Now I've just seen an update from the RFS (Rural Fire Services), and it says that embers are being blown from the fire towards properties along this ridge between Berambing and Bilpin. And also there's an update that a number of properties have been destroyed. Three homes and seven sheds or businesses, and also two damaged as well.

So, yes, this area really is in the thick of it all. It's completely blanketed in smoke, and you can see the plumes of smoke coming from both fires either side of this ridge.

DAVID MARK: And I understand residents in the area, as we've mentioned, in the town of Bell and Bilpin basically face the prospect of being cut off for several days.

LEXI METHERELL: That's right. The advice for most of this area is only stay, or rather leave, if you're not prepared. There is a lot of backburning happening right now.

It has been a hot day, but it hasn't been all that windy so firefighters have really been making use of the most of these conditions to backburn and to try to contain these fires as much as possible.

Tomorrow, a little bit of rain is expected. It's not expected to be - it's expected to be a mild day tomorrow. But Wednesday is when they're really expecting conditions to deteriorate. And they really want to get on top of these fires as much as possible before then.
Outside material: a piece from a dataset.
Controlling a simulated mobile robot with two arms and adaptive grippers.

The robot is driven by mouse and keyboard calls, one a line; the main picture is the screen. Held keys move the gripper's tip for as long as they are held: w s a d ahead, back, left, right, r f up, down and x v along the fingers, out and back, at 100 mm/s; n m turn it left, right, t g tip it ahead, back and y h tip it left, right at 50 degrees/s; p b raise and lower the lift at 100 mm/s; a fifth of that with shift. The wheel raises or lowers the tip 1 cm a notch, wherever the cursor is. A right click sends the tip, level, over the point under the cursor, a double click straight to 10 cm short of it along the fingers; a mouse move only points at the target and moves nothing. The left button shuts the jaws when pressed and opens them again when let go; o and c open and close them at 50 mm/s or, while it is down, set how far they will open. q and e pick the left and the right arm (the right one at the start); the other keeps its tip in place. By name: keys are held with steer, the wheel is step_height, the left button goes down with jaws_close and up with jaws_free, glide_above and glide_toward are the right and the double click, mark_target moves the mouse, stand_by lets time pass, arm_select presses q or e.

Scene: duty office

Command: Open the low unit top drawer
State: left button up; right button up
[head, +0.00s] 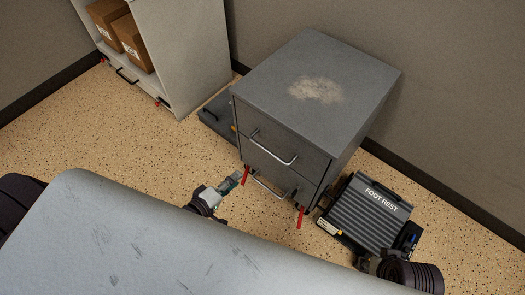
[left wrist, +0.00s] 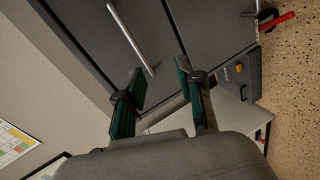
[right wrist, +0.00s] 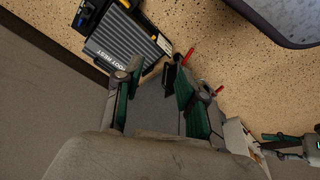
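The low unit (head: 335,65) is a dark grey cabinet with two drawer fronts, both seeming shut. The top drawer has a metal bar handle (head: 272,151), and the lower drawer has another (head: 268,188). In the left wrist view, the top handle (left wrist: 130,38) runs toward the gap between my left fingertips. My left gripper (head: 234,183) is in front of the unit, open and empty; its green-padded fingers (left wrist: 160,74) are spread. Contact with the handle cannot be told. My right gripper (right wrist: 157,68) is open and empty by the unit's right side; its tips are hard to see in the head view.
A black foot rest (head: 368,215) lies on the floor right of the unit. Red caster levers (head: 299,217) stick out at the unit's base. A pale cabinet with boxes (head: 190,50) stands at the left. A grey rounded surface (head: 150,245) fills the foreground.

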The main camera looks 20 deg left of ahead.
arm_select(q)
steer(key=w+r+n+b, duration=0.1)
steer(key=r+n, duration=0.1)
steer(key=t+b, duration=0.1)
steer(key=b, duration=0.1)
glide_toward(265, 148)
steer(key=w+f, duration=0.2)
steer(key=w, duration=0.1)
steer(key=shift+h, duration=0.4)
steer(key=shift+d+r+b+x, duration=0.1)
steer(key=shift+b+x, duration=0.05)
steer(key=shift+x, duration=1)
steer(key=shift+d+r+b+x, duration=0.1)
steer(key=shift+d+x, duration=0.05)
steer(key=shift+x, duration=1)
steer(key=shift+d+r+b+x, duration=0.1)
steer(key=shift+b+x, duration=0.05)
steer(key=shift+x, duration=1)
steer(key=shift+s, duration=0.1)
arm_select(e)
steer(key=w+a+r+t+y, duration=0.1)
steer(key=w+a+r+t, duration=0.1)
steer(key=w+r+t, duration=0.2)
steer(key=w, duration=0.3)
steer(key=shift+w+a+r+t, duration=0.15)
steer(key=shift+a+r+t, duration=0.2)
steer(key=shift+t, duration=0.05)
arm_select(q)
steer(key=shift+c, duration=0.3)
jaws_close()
This is really rugged and difficult terrain to fight fires in. It's very steep. So there's been helicopters going all day overhead here water-bombing in some of those valleys and those really rugged areas.

DAVID MARK: Well as you say, they're preparing for Wednesday, but are they confident that they're going to do enough to be able to hold the situation at Wednesday, or are they fearful that it could still get out of hand because of those weather conditions?

LEXI METHERELL: Look I don't think they're taking really anything for granted at all. Because I was speaking to one RFS officer here today, and he said, once, if these fires do join, once they join they become quite unpredictable and almost create their own weather. So I don't think there is any let up here in the vigilance at all.

And in fact firefighters are coming from other states now to try and relieve some of those firefighters here, because it has been basically four or five days now of pretty intense firefighting. And I think people are, you know, starting to get little drained.

Some of the residents I spoke to here, they're just having that sense of just waiting, waiting, waiting for it to get worse. You know they've seen what has happened a little bit further south in the Blue Mountains in Springwood and Yellow Rock, and the devastation that has happened there, and they're sort of bracing for something similar here, and really just taking every precaution they can to try and protect their properties.

DAVID MARK: Lexi Metherell, our reporter on the Bells Line of Road, thanks very much for your time.